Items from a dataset
------------------------------

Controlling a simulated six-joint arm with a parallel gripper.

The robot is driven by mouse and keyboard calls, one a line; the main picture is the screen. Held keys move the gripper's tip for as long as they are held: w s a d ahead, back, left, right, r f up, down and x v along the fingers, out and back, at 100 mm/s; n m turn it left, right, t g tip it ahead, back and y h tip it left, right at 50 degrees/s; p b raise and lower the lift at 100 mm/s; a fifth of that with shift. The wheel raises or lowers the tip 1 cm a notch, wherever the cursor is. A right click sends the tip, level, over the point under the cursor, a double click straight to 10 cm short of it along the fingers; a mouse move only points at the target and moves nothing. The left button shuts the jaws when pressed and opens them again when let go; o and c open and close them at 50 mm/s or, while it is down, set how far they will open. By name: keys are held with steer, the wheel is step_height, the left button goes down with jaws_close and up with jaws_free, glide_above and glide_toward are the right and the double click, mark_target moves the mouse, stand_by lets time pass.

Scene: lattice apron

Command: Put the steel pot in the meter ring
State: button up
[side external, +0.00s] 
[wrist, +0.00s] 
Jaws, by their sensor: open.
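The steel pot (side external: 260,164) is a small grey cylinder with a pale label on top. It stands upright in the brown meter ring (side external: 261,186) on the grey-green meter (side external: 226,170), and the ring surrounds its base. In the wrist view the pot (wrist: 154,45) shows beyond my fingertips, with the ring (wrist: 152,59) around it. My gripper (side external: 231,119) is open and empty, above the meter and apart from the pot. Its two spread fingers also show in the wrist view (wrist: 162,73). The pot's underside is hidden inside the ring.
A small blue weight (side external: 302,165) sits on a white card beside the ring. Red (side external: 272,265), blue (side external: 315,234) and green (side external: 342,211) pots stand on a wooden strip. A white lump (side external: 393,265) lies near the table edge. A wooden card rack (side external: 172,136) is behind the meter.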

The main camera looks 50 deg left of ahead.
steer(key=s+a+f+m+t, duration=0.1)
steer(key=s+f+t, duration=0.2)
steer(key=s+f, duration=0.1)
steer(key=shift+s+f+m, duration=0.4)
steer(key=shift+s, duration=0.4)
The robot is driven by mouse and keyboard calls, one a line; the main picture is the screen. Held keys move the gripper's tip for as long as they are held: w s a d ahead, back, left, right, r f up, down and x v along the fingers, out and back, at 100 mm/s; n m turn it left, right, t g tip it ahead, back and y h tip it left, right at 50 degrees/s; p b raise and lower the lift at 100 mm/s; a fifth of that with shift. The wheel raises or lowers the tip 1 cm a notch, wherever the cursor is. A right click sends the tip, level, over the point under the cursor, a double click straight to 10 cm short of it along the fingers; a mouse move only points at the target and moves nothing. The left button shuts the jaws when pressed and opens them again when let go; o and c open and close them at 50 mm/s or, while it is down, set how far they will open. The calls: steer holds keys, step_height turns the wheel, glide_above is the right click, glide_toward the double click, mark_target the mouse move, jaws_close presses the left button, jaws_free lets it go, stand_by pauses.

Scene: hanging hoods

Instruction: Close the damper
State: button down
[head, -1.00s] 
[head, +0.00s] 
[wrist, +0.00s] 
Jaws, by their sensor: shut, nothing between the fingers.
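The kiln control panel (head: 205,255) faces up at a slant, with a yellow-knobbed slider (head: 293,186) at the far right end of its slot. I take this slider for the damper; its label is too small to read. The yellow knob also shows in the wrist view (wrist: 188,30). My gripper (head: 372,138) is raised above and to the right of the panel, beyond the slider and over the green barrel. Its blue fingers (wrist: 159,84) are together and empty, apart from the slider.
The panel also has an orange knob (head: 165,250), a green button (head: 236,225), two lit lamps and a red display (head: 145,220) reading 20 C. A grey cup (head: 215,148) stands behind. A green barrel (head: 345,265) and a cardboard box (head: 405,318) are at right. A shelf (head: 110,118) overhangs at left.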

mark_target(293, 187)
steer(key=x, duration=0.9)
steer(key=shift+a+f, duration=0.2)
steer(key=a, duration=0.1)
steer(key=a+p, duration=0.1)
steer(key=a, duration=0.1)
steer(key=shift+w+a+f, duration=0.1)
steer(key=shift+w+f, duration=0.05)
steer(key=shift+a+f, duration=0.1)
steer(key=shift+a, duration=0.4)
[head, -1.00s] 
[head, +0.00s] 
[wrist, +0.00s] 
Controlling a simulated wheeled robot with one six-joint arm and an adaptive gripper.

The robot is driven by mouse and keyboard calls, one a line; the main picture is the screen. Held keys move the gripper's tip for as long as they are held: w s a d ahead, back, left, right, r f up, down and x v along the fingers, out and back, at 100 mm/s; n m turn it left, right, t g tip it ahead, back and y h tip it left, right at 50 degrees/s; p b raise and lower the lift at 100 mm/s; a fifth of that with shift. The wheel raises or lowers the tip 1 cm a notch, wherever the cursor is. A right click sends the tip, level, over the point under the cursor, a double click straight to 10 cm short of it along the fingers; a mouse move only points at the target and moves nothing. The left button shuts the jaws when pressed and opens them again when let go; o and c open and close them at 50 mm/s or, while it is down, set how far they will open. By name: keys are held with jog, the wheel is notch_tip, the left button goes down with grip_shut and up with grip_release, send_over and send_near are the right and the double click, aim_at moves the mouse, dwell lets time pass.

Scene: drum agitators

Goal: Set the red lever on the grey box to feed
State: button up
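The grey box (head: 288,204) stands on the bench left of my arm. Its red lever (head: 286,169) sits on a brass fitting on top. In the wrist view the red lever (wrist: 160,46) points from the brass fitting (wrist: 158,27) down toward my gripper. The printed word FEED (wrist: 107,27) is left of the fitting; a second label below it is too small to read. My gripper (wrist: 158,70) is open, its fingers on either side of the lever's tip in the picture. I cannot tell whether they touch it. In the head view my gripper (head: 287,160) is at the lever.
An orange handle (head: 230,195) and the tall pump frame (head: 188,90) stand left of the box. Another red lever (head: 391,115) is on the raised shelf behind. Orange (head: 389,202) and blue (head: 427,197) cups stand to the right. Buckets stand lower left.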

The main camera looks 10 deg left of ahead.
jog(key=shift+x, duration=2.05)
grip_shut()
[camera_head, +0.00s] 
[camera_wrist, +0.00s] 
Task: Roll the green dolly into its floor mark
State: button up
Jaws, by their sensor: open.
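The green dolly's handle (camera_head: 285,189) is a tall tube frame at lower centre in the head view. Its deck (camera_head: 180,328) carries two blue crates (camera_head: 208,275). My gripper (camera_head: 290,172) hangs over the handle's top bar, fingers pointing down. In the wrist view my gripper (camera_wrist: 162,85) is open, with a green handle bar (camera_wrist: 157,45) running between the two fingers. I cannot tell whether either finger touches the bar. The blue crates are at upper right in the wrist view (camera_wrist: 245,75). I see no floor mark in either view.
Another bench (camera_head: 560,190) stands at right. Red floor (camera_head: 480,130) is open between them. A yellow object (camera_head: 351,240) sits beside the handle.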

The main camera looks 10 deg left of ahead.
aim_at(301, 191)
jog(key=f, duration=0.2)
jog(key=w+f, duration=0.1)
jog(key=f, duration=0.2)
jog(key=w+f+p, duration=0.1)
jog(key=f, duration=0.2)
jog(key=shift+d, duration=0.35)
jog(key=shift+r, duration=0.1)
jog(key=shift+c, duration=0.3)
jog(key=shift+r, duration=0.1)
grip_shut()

------------------------------

**EXERCISE AIM:** Provide only the number of lines in the entries that hold the word "joint".

**WRITTEN RESPONSE:** 2